31 Monsters in 31 Days: Nightbreed

What could be better than a city of monsters? Perhaps having the artistic freedom to portray that city as intended, writer-director Clive Barker would probably add in defense of this 1990 release. Adapting his short novel CABAL Barker found himself at the mercy of producers and a studio out of sync with his vision of a subterranean community of creatures persecuted by far more monstrous humans. (It didn’t help that movie’s initial ad campaign focused on David Cronenberg’s psychotic Philip Decker, implying the film was more slasher flick than monster rally.) Despite the interference and meddling from studio brass Barker gives us a flawed yet fascinating look at outsiders populated by an imaginative menagerie of creatures.

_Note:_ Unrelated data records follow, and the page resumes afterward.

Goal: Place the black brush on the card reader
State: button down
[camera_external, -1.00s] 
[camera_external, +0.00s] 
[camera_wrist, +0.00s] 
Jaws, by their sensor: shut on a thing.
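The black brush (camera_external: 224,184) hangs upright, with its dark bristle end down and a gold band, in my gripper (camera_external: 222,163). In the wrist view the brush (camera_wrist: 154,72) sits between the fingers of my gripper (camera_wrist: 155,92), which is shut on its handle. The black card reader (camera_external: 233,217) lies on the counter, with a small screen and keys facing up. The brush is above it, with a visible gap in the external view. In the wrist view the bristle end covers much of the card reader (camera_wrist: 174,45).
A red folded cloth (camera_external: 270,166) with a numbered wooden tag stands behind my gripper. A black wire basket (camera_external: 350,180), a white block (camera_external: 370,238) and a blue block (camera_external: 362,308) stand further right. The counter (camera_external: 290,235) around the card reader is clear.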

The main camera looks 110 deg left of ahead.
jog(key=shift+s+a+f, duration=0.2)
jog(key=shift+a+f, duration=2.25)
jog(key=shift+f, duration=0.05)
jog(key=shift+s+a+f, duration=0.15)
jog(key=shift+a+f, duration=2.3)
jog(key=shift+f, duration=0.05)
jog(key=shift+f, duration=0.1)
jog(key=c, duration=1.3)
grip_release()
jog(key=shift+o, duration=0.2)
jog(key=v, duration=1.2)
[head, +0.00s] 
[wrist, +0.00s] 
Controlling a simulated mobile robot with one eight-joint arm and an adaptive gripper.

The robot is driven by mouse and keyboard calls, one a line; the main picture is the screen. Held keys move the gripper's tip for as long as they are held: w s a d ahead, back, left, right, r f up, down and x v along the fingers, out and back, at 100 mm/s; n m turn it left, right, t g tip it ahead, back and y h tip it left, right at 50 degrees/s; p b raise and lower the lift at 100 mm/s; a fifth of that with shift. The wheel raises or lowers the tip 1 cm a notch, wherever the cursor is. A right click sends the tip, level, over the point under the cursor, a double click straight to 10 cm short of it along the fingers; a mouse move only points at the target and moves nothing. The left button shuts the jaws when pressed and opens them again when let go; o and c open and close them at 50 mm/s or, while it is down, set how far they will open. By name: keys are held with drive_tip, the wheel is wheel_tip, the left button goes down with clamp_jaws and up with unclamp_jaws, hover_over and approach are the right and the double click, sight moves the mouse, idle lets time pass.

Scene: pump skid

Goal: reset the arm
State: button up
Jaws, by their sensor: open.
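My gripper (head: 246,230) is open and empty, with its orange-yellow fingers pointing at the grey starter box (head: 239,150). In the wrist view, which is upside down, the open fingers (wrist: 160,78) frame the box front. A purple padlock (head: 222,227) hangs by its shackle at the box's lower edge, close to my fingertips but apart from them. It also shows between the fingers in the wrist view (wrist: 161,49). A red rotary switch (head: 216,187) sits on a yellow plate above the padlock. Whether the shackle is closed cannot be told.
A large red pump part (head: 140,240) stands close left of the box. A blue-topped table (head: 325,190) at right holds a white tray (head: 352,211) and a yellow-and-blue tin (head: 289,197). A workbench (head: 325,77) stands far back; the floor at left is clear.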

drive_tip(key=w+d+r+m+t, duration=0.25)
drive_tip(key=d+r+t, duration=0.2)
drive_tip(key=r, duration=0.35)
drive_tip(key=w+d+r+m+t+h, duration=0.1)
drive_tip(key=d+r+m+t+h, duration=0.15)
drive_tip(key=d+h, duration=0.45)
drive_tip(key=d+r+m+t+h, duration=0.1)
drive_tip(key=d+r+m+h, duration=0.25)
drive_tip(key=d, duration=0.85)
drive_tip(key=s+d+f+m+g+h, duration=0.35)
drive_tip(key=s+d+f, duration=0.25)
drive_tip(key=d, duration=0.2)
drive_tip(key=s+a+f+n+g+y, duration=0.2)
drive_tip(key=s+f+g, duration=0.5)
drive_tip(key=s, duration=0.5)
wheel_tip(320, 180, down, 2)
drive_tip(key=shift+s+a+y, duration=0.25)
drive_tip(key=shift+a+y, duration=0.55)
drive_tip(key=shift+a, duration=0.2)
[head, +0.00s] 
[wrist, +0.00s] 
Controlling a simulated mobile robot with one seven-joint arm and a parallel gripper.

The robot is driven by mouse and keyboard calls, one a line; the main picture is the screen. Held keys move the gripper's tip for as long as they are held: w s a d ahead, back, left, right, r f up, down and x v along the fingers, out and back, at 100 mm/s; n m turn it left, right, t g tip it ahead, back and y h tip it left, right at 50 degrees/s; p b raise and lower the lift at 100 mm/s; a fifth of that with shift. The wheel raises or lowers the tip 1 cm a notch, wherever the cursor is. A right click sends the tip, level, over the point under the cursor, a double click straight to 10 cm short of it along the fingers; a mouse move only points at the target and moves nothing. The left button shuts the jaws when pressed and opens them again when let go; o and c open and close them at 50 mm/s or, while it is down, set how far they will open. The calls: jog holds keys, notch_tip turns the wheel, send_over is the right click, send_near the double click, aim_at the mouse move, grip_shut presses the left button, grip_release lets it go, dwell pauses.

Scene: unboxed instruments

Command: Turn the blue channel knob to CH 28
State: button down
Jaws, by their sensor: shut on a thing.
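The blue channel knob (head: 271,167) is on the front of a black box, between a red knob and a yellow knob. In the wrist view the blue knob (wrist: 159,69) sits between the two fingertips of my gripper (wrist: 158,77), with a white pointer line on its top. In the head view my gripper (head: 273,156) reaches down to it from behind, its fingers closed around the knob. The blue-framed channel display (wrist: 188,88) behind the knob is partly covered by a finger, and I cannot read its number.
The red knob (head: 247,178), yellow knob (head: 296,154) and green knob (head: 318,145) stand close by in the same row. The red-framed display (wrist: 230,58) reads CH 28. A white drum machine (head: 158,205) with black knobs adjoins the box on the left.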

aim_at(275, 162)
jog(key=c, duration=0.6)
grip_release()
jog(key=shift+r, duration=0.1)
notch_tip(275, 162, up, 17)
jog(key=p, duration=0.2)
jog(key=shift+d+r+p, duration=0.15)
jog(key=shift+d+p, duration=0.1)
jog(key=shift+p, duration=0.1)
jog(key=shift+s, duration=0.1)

Beneath the surface NIGHTBREED is a compassionate look at the gay community, driven into underground societies by the tyranny of psychiatry, law enforcement, and religion. (Maybe this is what caused it such trouble during its production.) The film has since found a new cult of fans at odds with homophobic authority figures and politicians who insist homosexuality can be cured. In fact its themes of solidarity and acceptance are as resonant today as ever.

Rumors abound of an eventual release of Barker’s director’s cut, but it appears to be as unlikely as seeing the intended versions of MARTIN and TWIN PEAKS: FIRE WALK WITH ME. But man, wouldn’t it be nice.